Я думал об этом однажды, лежа в постели в венской гостинице, слушая покой ночи и потом первые шорохи жизни на рассвете, медленный вальс утренней Вены. Первыми вступили в танец люди шести часов, чтобы приготовить дорогу людям семи часов, которые готовились к восьмичасовым людям, чтобы те позаботились о девятичасовых (шесть: водители автобусов, наверное; семь: повара; восемь: горничные, заступающие на дежурство). Девятичасовые люди открывали магазины и офисы, чтобы покупки и бизнес могли начаться в десять, чтобы магазины могли закрыться в двенадцать, чтобы люди могли вернуться домой к ленчу, чтобы они могли снова открыть магазины и офисы в два и снова закрыть в пять, чтобы вернуться домой к шести, чтобы переодеться к обеду в семь, чтобы попасть в театр к восьми, чтобы добраться домой к одиннадцати, чтобы хорошо выспаться и быть в хорошей форме, когда надо будет вставать утром — в пять, шесть, семь, восемь.
|
|
Есть песенка про воскресенье, когда они не обязаны всем этим заниматься, в этот день некоторые из них бросаются в Дунай — реку, которая понесет их своим течением, как не несет время. Потому что время — это не река, а море, которое нужно переплыть от крикливого берега рождения до замусоренного берега смерти. Эта притягательность воды вовсе не фантазия сочинителей песен, потому что в Вене каждый год около 500 человек кончают жизнь самоубийством. Знаете ли вы, какая страна является первой в мире по числу самоубийств? Венгрия. Вот вам коммунизм. На втором месте — Австрия. Вот вам демократия. Обе они стоят на одной реке, Дунае. А какая коммунистическая страна имеет более низкую цифру самоубийств, чем цифра для белых в демократической Америке, но все же более высокую, чем цифра для цветных в демократической Америке? Польша.
Поскольку время не проходит, нужно проходить через него, а это значит, что его нужно постоянно планировать и заполнять. Не сиди просто так, займись чем-нибудь! Что мы будем делать утром? Что мы будем делать после обеда, вечером? Мам, мне делать нечего! Он ничего не делает! У меня столько дел! Вставай-ка, ты, лентяй! Ничего не делай, только сиди здесь, и за миллион долларов в час я наполню твое время по Каналу 99. Миллион? Он стоит этого, парень. Плати ему два миллиона, если можешь.

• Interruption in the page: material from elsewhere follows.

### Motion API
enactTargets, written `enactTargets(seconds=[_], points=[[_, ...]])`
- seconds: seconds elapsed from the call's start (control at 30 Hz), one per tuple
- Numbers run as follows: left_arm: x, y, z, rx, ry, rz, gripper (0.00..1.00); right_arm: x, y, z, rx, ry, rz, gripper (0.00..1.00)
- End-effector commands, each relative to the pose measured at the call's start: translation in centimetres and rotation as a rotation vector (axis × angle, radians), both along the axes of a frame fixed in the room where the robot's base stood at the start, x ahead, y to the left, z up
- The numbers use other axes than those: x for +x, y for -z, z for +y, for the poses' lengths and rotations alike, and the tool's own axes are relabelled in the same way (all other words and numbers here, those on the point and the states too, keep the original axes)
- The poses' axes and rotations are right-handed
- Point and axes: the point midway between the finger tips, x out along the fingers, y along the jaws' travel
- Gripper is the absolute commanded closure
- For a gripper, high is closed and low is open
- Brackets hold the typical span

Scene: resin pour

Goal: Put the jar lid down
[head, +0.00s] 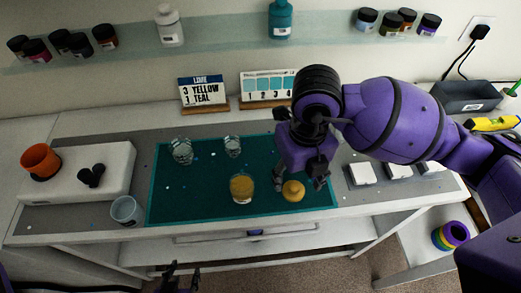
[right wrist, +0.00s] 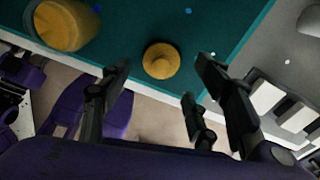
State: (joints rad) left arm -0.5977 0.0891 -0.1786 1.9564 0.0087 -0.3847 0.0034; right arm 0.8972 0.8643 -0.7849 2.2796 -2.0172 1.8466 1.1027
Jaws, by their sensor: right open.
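The yellow jar lid (head: 293,190), round with a small knob, lies on the front right part of the teal mat (head: 205,203). The lid also shows in the right wrist view (right wrist: 160,60), between the fingers in the picture and clear of them. My right gripper (head: 301,179) is open and empty just above and behind the lid; its spread fingers show in the right wrist view (right wrist: 162,82). My left gripper (head: 180,279) is low at the bottom edge, in front of the bench; its jaw state is unclear.
A glass of yellow liquid (head: 242,189) stands left of the lid. Two clear glasses (head: 181,152) (head: 232,147) stand at the mat's back. An empty cup (head: 126,210) stands left of the mat. White square blocks (head: 362,174) lie to the right. The mat's front middle-left is free.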

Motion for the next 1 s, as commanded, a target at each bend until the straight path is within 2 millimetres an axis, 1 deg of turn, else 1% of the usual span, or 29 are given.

Секс может быть существенным ингредиентом в структурировании времени, хотя и у евнухов куча дел, разве не так? Вот Старый Абдул, евро-азиатский бедняга, сидящий в серале и ждущий возбуждения: евнухам нельзя верить, у них есть руки и мало ли что еще; они отрубили себе мошонку, и что хорошего? Секс в голове, он не только в мошонке. Ты узнаешь это дорогой ценой, и придется не спешить, чтобы свое унести и невинность соблюсти. Они называют меня Злым Абдулом, но у меня есть здоровое чувство юмора, верните меня в старый Истамбул, к грубой жизни Золотого Рога, перенесите девушек из грязных кабаков в цветущие гаремы, то есть я имею в виду из грязных гаремов в цветущие притоны. Делай по-своему, парень.

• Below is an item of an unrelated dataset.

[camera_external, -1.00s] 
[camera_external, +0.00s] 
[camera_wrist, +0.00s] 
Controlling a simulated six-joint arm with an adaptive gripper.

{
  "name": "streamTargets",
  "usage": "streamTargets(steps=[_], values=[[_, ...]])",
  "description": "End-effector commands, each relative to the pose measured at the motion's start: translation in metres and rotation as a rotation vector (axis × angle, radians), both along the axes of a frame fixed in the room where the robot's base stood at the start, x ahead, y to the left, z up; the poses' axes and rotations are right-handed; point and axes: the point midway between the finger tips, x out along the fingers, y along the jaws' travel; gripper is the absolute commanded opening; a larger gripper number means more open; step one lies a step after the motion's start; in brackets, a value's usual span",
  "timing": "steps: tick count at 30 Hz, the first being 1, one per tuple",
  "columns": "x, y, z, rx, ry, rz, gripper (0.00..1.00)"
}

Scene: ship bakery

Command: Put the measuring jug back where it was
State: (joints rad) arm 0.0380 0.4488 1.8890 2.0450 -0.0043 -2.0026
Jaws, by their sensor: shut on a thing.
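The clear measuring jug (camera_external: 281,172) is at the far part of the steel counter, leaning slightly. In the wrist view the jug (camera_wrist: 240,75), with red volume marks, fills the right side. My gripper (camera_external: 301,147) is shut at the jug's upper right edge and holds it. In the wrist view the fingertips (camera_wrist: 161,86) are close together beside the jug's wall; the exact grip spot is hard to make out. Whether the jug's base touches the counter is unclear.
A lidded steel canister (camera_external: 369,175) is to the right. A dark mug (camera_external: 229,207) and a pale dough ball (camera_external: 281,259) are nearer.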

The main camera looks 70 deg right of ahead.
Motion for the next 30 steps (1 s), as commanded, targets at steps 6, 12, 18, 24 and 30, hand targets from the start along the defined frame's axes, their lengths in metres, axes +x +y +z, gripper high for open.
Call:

В жизни есть не только секс. Невозможно заниматься сексом все время, невозможно даже думать о нем все время; животные занимаются им только весной и осенью, а все остальное время они едят, едят, едят, кто хочет быть животным? Да здравствует различие! Различие, которое состоит в том, что для людей есть нечто более важное, чем «существенные ингредиенты», еда и секс, и они думают об этом «более важном» между едой и сексом, и это — способность быть собой, иметь свое «я». Больше, чем в еде, больше, чем в сексе (они необходимы, но недостаточны), я нуждаюсь в том, чтобы быть Собой, и я — это Я. К сожалению, по большей части это — иллюзия.